» Information provided
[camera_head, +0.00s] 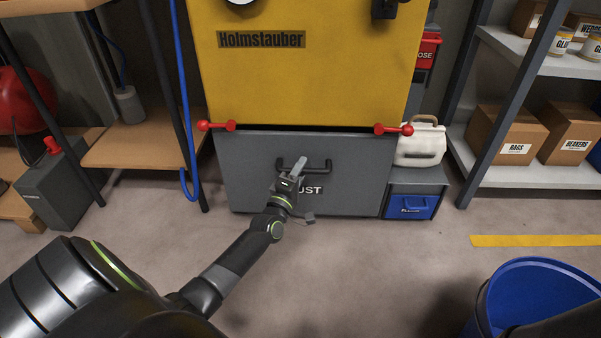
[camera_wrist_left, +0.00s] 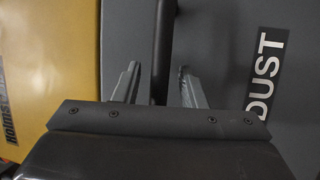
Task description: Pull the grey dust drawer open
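The grey dust drawer (camera_head: 245,165) sits under the yellow cabinet (camera_head: 300,85). Its front looks closed, with a dark line along its top edge. Its dark bar handle (camera_head: 322,165) is at the middle, partly hidden by my left gripper (camera_head: 298,166). In the left wrist view the handle (camera_wrist_left: 162,45) runs between the two fingers of the left gripper (camera_wrist_left: 158,78). The fingers are apart, with a gap on each side of the bar. The DUST label (camera_wrist_left: 265,75) shows right of the handle there. My right gripper is not in view.
Red knobbed levers (camera_head: 216,126) (camera_head: 394,130) sit at the drawer's upper corners. A small cabinet with a blue drawer (camera_head: 412,207) and a cream container (camera_head: 421,145) stand right of it. A blue bin (camera_head: 540,275) is at lower right. The floor before the drawer is clear.

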» Task directions
In the data above, find the line with "[camera_wrist_left, +0.00s]" and repeat it and every line after it through the end, exactly; leave the pictures out.

» The reply
[camera_wrist_left, +0.00s] 
Task description: Pull the grey dust drawer open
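The grey dust drawer (camera_head: 245,165) sits under the yellow cabinet (camera_head: 300,85). Its front looks closed, with a dark line along its top edge. Its dark bar handle (camera_head: 322,165) is at the middle, partly hidden by my left gripper (camera_head: 298,166). In the left wrist view the handle (camera_wrist_left: 162,45) runs between the two fingers of the left gripper (camera_wrist_left: 158,78). The fingers are apart, with a gap on each side of the bar. The DUST label (camera_wrist_left: 265,75) shows right of the handle there. My right gripper is not in view.
Red knobbed levers (camera_head: 216,126) (camera_head: 394,130) sit at the drawer's upper corners. A small cabinet with a blue drawer (camera_head: 412,207) and a cream container (camera_head: 421,145) stand right of it. A blue bin (camera_head: 540,275) is at lower right. The floor before the drawer is clear.

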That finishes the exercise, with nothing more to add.